Avatar image for callahan09
Posted by callahan09 (24 posts) - - Show Bio

This post deals with an XML encoding issue that I found, and I can only attest to the existence of this issue when XML is the delivery format, because I haven't worked with JSON or JSONP.

I noticed that I wasn't getting all of the characters_credits when I parsed the XML for Batman: Harley and Ivy.  I was supposed to be getting 13 characters, but wasn't getting one of them.  So after a bit of digging I discovered that Fawny Cougérre was the character that wasn't coming through.  It jumped out at me pretty quickly: it's that character with the diacritical mark, that é, that's the culprit.  The XML returned by the API is UTF-8 encoded, but, as I just learned, can contain characters that require a UTF-16 encoding to be read by an XML parser.

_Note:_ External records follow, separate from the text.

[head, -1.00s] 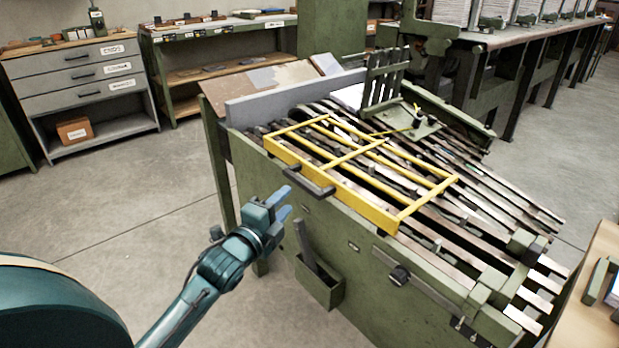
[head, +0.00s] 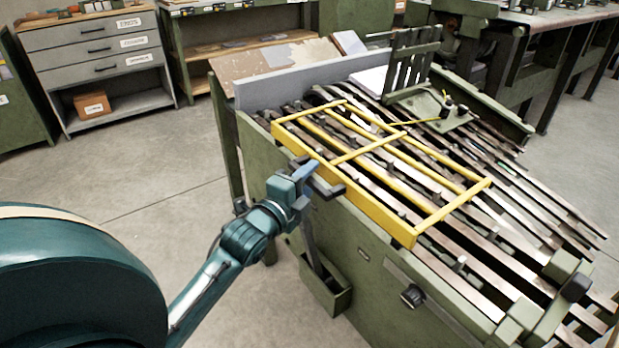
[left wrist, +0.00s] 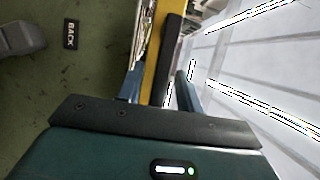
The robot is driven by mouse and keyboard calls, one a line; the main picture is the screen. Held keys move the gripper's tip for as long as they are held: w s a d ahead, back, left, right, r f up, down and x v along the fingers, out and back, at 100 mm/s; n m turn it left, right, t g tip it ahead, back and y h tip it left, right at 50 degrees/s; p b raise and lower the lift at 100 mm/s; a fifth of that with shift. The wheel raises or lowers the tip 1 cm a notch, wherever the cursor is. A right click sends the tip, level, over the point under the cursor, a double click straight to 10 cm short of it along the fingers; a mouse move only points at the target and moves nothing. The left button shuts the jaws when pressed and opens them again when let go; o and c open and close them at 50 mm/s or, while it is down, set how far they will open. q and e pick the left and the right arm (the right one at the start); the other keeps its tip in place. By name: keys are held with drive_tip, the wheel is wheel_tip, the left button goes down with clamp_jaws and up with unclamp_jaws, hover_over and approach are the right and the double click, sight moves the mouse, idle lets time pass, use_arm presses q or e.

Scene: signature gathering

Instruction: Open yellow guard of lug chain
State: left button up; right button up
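The yellow guard (head: 372,212) is a flat frame of yellow bars lying lowered over the lug chain (head: 460,262) on the green machine. Its dark handle (head: 330,191) sticks out from the front bar on the left. My left gripper (head: 304,175) is at the left end of this handle. In the left wrist view, the dark handle (left wrist: 173,45) runs between the two spread blue fingers (left wrist: 160,85), with the yellow bar (left wrist: 153,50) beside it. The fingers look open around the handle; contact is not clear. My right gripper is not in view.
A green box (head: 325,288) with an upright lever is fixed to the machine's front below the handle. A dark knob (head: 412,296) sits farther right on that front. A grey drawer cabinet (head: 95,60) stands at the back left. The floor between is clear.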

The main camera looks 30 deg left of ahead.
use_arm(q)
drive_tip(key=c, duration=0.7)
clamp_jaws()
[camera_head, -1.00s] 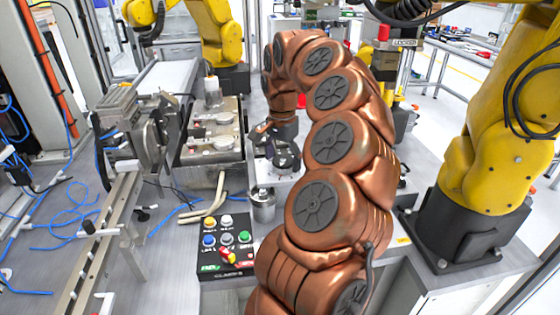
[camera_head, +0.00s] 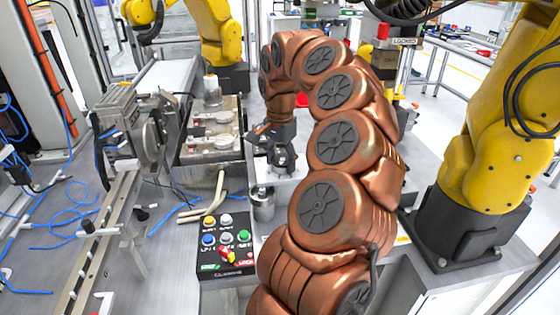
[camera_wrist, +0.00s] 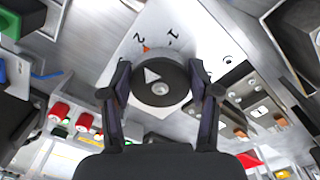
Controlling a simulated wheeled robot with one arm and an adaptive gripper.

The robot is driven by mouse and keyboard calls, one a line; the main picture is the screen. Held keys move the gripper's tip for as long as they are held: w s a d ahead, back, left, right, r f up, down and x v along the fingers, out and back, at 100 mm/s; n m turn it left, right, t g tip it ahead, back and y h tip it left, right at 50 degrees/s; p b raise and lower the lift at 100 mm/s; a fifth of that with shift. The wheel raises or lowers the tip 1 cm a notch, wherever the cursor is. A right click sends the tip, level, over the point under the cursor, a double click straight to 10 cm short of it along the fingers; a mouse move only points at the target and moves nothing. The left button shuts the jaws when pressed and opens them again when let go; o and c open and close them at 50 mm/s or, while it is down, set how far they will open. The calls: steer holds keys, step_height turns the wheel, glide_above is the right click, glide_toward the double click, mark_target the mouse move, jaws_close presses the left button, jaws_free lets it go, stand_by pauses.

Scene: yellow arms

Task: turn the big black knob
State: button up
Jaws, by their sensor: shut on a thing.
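The big black knob (camera_wrist: 160,82) is a round dark disc with a white triangle mark, on a white plate (camera_wrist: 190,35) printed with digits, in the wrist view. My gripper (camera_wrist: 161,92) has one finger on each side of the knob and is shut on it. In the head view my gripper (camera_head: 281,160) points down over a white surface (camera_head: 290,182). The knob cannot be made out there.
A control box (camera_head: 226,243) with coloured buttons lies in front, with a metal cylinder (camera_head: 262,203) beside it. A fixture with round metal parts (camera_head: 211,143) stands left of my gripper. A yellow arm (camera_head: 490,130) stands at the right.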

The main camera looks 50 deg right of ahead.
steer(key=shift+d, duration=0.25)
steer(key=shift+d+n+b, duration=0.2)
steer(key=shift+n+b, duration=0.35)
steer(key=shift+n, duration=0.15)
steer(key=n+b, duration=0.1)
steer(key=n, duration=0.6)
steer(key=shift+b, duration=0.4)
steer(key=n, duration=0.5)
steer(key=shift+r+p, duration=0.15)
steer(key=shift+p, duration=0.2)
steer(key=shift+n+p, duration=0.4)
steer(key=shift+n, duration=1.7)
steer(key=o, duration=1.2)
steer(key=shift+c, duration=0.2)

So in order to correctly read the XML without any errors when situations like this pop up in the XML results, I made a utility for my ComicVine API library that converts the encoding of the incoming XML to UTF-16.  So rather than take the URL for the API query and use that in an XmlTextReader to get the XML, now I'm downloading the source from the API query URL directly into a string, replacing the XML attribute encoding='UTF-8' with encoding='UTF-16', then loading the string into a MemoryStream, then loading the MemoryStream into a StringStream with character encoding specified to UTF-16.  THEN I read the StringStream into the XmlTextReader and I've got a properly encoded XML document that I can parse and have no problem reading results with non-standard characters.